begin
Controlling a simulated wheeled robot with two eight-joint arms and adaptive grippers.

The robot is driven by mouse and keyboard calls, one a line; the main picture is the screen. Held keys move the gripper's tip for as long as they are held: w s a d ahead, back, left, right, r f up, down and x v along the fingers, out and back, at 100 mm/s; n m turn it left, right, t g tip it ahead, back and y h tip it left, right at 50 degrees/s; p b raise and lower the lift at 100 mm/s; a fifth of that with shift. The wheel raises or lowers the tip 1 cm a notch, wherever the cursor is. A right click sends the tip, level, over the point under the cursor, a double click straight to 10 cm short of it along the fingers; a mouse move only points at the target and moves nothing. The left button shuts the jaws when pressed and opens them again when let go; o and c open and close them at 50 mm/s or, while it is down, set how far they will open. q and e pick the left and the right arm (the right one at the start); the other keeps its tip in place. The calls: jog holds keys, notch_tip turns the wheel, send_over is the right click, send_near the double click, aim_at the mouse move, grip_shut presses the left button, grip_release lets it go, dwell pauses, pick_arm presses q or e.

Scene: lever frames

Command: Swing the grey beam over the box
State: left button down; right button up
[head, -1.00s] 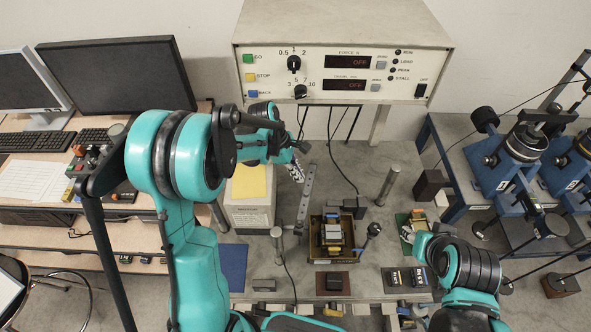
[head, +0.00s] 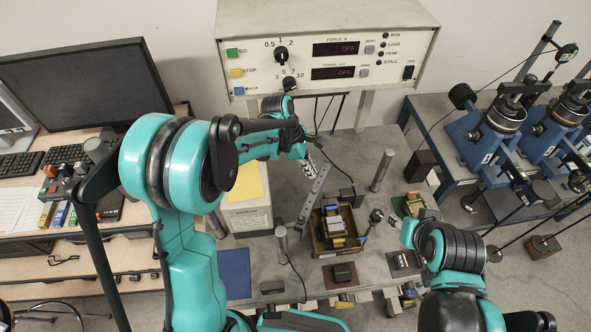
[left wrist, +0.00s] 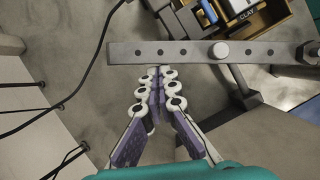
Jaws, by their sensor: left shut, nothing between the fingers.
end
* _PROBLEM DETAILS_
In your copy, leave out the pictures and reproduce the material above exactly.

* _OUTPUT FOR THIS EXERCISE_
Controlling a simulated wheeled robot with two eight-joint arms and adaptive grippers.

The robot is driven by mouse and keyboard calls, one a line; the main picture is the screen. Held keys move the gripper's tip for as long as they are held: w s a d ahead, back, left, right, r f up, down and x v along the fingers, out and back, at 100 mm/s; n m turn it left, right, t g tip it ahead, back and y h tip it left, right at 50 degrees/s; p b raise and lower the lift at 100 mm/s; a fifth of that with shift. The wheel raises or lowers the tip 1 cm a notch, wherever the cursor is. A right click sends the tip, level, over the point under the cursor, a double click straight to 10 cm short of it along the fingers; a mouse move only points at the target and moves nothing. The left button shuts the jaws when pressed and opens them again when let go; o and c open and close them at 50 mm/s or, while it is down, set how far they will open. q and e pick the left and the right arm (the right one at the start); the other keeps its tip in place. The calls: jog holds keys, notch_tip turns the wheel, send_over is the right click, send_near the double click, aim_at the mouse move, grip_shut presses the left button, grip_release lets it go, dwell pauses, pick_arm presses q or e.

Scene: lever frames

Command: Swing the grey beam over the box
State: left button down; right button up
[head, -1.00s] 
[head, +0.00s] 
[left wrist, +0.00s] 
Jaws, by their sensor: left shut, nothing between the fingers.

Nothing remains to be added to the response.